What you are asked to do ::
Copy out every line in the entries below that includes "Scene".

Given data ::
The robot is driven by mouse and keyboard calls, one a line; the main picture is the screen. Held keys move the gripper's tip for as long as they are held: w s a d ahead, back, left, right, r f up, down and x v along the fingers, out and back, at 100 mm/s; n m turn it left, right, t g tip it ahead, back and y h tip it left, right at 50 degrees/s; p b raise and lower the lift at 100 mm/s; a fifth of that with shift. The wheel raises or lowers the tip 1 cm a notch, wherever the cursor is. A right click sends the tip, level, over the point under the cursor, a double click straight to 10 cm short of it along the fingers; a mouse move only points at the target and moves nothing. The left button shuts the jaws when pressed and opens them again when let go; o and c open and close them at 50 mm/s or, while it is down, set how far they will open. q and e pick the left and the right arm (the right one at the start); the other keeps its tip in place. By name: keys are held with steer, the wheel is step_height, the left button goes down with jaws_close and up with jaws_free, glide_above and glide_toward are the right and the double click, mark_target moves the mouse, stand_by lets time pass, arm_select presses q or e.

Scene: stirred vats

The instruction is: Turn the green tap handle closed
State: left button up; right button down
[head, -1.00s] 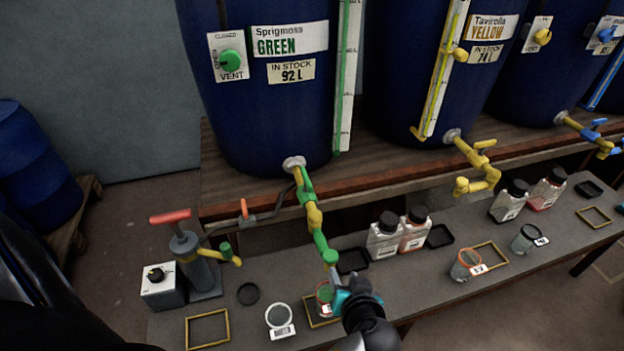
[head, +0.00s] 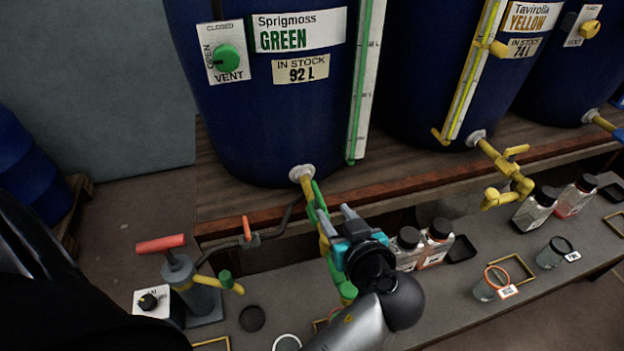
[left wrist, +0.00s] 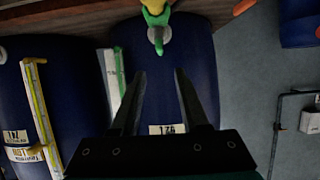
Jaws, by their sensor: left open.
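The green tap handle (head: 318,196) sits on the yellow-and-green tap pipe (head: 301,175) at the foot of the blue Sprigmoss GREEN vat (head: 270,125). The handle lies roughly along the pipe. My left gripper (head: 336,212) is open and empty, just in front and to the right of the handle, and hides part of the lower pipe. Contact cannot be told. In the left wrist view the green handle (left wrist: 155,17) shows at the top, beyond the two spread fingertips (left wrist: 160,73). Nothing is between them. My right gripper is not in view.
A yellow tap (head: 505,170) stands to the right. A red-handled pump (head: 165,245) is on the bench at left. Bottles (head: 435,240) and an orange-rimmed jar (head: 486,287) stand on the bench right of my arm. The wooden shelf edge (head: 380,192) runs behind the gripper.

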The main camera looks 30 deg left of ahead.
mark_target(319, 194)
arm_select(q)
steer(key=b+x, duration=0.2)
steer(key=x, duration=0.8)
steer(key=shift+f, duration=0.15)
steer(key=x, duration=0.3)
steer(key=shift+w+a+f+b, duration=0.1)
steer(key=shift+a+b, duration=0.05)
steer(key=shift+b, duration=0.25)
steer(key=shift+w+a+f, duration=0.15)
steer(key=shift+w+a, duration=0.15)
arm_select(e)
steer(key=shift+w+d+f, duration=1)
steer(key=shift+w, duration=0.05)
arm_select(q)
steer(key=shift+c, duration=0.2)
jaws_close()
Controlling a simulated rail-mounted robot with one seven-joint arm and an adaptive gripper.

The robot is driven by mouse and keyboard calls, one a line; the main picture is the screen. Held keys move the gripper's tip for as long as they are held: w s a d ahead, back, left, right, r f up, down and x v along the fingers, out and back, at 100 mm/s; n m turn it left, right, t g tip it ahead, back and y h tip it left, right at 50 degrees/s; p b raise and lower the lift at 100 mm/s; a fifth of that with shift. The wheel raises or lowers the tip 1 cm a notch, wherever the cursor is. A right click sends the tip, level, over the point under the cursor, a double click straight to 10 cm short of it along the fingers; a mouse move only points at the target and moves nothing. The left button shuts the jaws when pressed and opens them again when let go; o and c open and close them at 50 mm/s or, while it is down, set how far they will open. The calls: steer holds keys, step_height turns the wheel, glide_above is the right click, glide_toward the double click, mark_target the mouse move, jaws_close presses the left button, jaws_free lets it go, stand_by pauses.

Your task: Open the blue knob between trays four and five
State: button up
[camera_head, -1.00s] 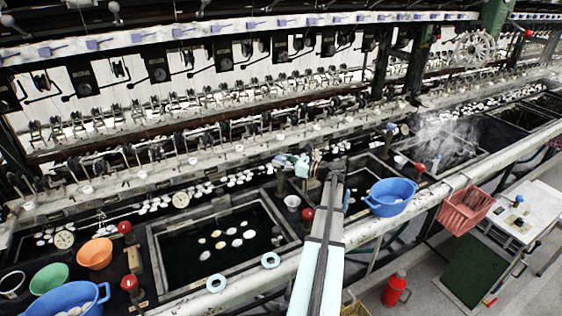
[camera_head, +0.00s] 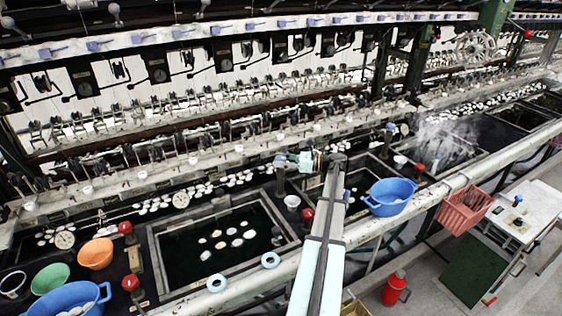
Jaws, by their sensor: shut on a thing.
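The blue knob (camera_head: 280,160) tops a dark post between the large basin tray (camera_head: 157,262) on the left and the smaller tray (camera_head: 380,163) on the right. My gripper (camera_head: 291,162) comes in from the right at the knob's height, its light teal body beside the post. It is shut on the knob; the fingertips are small and hard to make out. My arm reaches up from the bottom of the view and hides part of the strip between the trays.
A blue basin (camera_head: 390,196) sits right of my arm. Another blue knob (camera_head: 390,128) stands farther right. The reeling machinery runs along behind.

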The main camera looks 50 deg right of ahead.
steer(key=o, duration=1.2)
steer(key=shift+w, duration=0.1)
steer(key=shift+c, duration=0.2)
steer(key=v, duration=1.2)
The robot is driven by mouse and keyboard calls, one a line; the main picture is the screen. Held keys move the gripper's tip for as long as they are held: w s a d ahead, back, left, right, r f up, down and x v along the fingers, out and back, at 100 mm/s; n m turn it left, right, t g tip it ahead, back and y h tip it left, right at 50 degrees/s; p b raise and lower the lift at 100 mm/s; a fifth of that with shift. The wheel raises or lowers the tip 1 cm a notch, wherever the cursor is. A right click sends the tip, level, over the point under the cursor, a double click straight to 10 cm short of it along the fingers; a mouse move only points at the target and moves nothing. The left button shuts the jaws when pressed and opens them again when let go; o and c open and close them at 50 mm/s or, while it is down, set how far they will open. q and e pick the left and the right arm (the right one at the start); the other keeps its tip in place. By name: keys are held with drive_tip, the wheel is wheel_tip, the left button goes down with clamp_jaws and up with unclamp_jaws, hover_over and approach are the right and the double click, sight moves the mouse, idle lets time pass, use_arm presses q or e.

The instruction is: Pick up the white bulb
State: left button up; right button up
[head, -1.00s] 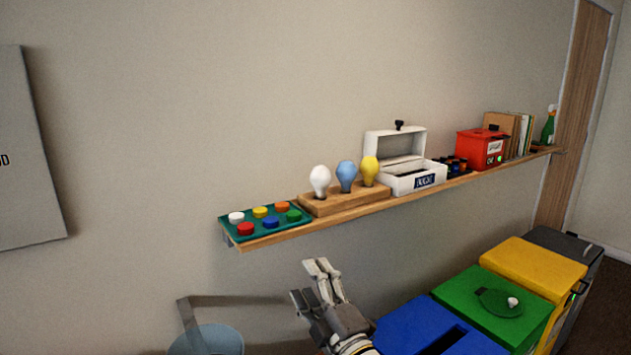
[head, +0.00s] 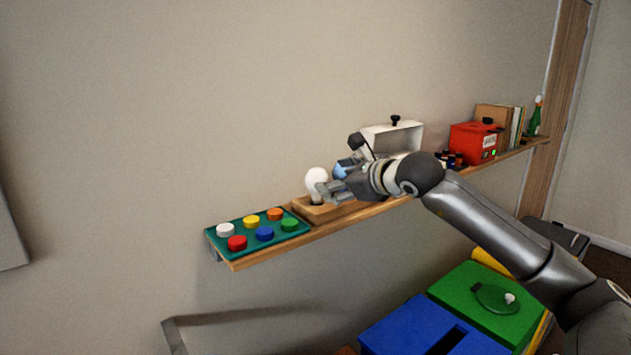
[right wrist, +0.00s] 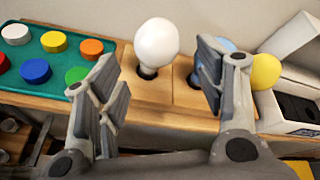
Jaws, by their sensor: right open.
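The white bulb (head: 317,183) stands upright in the wooden stand (head: 312,211) on the wall shelf. In the right wrist view the white bulb (right wrist: 156,44) shows between and beyond my right gripper's fingers, its base in the stand (right wrist: 180,118). My right gripper (head: 330,183) is open, reaching in from the right close to the bulb; I cannot tell whether a finger touches it. The blue bulb (head: 341,170) is mostly hidden behind the gripper. In the right wrist view it is partly behind the right finger (right wrist: 221,46). My left gripper is not in view.
A green tray (head: 252,247) of coloured discs sits left of the stand. A yellow bulb (right wrist: 265,71) and white box (head: 397,137) stand to the right, with a red box (head: 474,143) farther along. Blue (head: 410,330) and green (head: 480,310) bins stand below.

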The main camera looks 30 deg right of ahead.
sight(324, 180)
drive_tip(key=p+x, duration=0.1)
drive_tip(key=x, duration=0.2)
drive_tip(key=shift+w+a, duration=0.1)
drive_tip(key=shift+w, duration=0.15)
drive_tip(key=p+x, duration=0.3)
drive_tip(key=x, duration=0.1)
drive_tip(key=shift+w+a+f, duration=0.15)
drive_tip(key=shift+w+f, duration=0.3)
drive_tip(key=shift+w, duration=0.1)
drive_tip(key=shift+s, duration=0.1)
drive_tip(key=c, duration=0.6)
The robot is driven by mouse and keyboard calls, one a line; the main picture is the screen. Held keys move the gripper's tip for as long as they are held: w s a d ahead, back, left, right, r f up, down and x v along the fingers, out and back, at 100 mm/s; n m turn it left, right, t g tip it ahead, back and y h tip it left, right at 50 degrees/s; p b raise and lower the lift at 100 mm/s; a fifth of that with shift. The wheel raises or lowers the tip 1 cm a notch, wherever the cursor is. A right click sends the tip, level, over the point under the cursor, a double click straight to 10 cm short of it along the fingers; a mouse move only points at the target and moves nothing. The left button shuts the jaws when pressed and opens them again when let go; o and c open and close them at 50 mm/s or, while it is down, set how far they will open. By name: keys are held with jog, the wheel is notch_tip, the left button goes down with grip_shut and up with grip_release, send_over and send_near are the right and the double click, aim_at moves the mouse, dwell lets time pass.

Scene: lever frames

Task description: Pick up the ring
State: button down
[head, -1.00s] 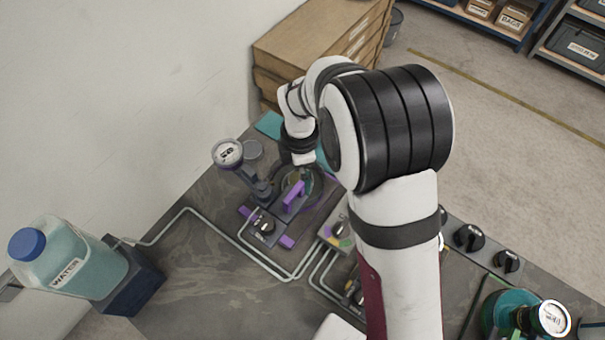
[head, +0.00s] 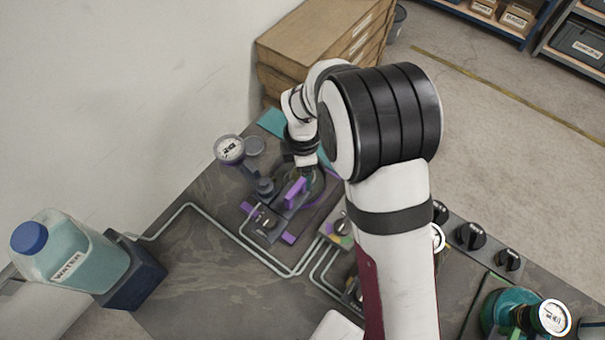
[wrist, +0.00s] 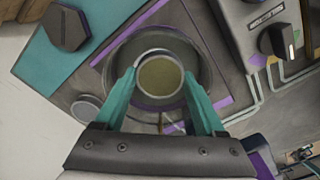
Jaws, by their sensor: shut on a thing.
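In the wrist view, a grey ring (wrist: 160,102) with an olive-yellow area inside it sits in the middle of a dark round bowl (wrist: 203,68). My gripper (wrist: 160,76) has its two teal fingers on either side of the ring, shut on it. The ring appears still within the bowl's outline; I cannot tell whether it is clear of the bottom. In the head view, my gripper (head: 305,166) is over the bowl area at the back of the bench. The ring is hidden there.
A purple handle (head: 295,192) and a gauge (head: 230,149) stand close to my gripper. A water jug (head: 70,255) is at the left. Thin pipes (head: 190,207) run across the bench. In the wrist view, a black knob (wrist: 279,41) is at upper right.

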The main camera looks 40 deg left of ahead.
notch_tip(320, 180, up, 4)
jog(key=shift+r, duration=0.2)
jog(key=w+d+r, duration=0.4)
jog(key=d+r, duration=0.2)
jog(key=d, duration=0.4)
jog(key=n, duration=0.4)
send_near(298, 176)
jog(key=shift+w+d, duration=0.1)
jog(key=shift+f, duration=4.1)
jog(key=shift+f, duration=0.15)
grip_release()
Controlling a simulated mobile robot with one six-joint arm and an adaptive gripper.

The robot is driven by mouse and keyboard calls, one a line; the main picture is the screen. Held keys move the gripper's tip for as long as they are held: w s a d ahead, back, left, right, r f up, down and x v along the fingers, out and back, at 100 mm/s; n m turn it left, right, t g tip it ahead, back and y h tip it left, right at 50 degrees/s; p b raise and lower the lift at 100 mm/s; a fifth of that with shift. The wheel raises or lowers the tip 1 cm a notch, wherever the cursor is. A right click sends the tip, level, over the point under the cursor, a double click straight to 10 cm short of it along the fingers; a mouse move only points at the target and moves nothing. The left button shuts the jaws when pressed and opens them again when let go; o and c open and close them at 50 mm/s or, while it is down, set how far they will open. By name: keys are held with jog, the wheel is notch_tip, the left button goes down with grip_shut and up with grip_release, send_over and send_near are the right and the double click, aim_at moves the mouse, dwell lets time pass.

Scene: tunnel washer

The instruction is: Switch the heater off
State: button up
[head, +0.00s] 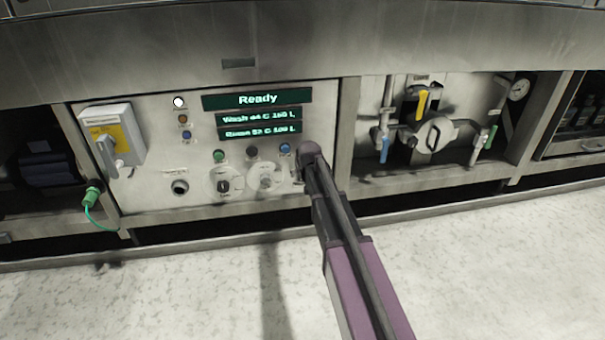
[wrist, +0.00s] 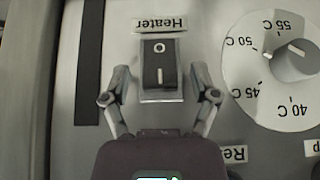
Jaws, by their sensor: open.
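The heater switch (wrist: 160,64) is a dark rocker in a pale frame in the wrist view, which shows the panel upside down. Its O mark is at the picture's top and its I mark below; I cannot tell which half is pressed in. The "Heater" label (wrist: 160,23) sits just above it in the picture. My gripper (wrist: 162,82) is open and empty, one finger on each side of the switch. I cannot tell if it touches the panel. In the head view my gripper (head: 308,152) is at the control panel's right part, and my arm hides the switch.
A temperature dial (wrist: 290,62) is close to the right finger in the wrist view. The control panel (head: 150,190) also holds a "Ready" display (head: 257,99), several buttons, and a yellow-plated isolator (head: 112,143). Valves and pipes (head: 430,125) fill the bay to the right.

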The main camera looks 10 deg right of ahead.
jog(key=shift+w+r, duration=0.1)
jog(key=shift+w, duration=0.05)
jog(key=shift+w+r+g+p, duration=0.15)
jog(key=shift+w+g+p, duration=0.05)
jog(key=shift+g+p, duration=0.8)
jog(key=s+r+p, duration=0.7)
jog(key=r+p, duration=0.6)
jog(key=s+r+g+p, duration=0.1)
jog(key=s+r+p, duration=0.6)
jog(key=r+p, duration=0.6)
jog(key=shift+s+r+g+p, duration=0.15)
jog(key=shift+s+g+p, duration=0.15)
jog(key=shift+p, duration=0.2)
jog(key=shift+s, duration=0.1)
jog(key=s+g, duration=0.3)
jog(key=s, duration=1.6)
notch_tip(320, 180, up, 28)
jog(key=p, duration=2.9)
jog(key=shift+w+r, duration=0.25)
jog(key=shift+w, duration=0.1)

Written response ::
Scene: stirred vats
Scene: lever frames
Scene: tunnel washer

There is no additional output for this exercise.